**Objective:** From the listing below, pick out each line with the word "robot".

▬▬▬▬▬▬

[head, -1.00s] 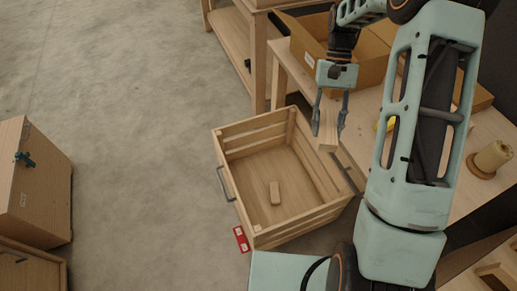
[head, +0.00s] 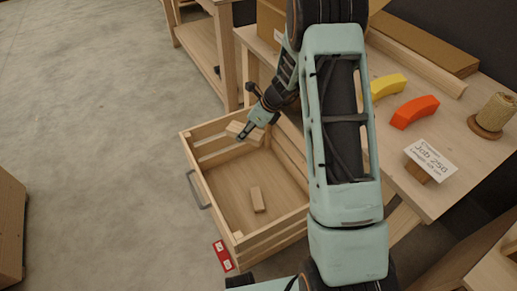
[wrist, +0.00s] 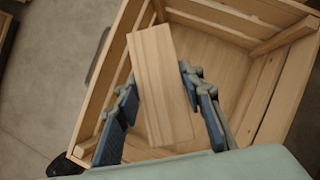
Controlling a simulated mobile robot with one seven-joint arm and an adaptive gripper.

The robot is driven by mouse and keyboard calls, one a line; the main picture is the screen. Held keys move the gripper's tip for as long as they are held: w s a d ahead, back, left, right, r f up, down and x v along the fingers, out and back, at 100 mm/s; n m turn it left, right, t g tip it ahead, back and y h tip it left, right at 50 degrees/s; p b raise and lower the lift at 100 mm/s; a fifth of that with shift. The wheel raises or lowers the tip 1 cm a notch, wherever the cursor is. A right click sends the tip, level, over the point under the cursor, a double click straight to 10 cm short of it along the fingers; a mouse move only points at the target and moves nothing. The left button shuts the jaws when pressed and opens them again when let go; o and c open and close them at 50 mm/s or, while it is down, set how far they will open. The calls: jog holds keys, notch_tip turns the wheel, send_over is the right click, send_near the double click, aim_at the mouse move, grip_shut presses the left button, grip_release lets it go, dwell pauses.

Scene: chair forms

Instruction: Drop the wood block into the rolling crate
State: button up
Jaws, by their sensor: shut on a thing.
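The wood block (head: 241,132) is a pale rectangular piece. My gripper (head: 246,133) is shut on it, over the far side of the slatted wooden rolling crate (head: 270,237). In the wrist view the block (wrist: 161,88) lies slantwise between the two blue-grey fingers of my gripper (wrist: 159,76), with the crate (wrist: 85,112) spread out beneath. The block's exact height above the crate floor cannot be told. A smaller wood piece (head: 257,199) lies on the crate floor.
A workbench (head: 455,190) at right holds a yellow arched piece (head: 388,86), an orange one (head: 414,111), a twine spool (head: 493,115) and a card sign (head: 431,157). A red label (head: 223,256) is by the crate's near corner.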

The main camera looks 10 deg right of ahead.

▬▬▬▬▬▬

**Solved exercise:**
Controlling a simulated mobile robot with one seven-joint arm and an adaptive gripper.
The robot is driven by mouse and keyboard calls, one a line; the main picture is the screen. Held keys move the gripper's tip for as long as they are held: w s a d ahead, back, left, right, r f up, down and x v along the fingers, out and back, at 100 mm/s; n m turn it left, right, t g tip it ahead, back and y h tip it left, right at 50 degrees/s; p b raise and lower the lift at 100 mm/s; a fifth of that with shift. The wheel raises or lowers the tip 1 cm a notch, wherever the cursor is. A right click sends the tip, level, over the point under the cursor, a double click straight to 10 cm short of it along the fingers; a mouse move only points at the target and moves nothing. The left button shuts the jaws when pressed and opens them again when let go; o and c open and close them at 50 mm/s or, while it is down, set how far they will open. The calls: jog holds keys, notch_tip turns the wheel, send_over is the right click, send_near the double click, aim_at the mouse move, grip_shut presses the left button, grip_release lets it go, dwell pauses.

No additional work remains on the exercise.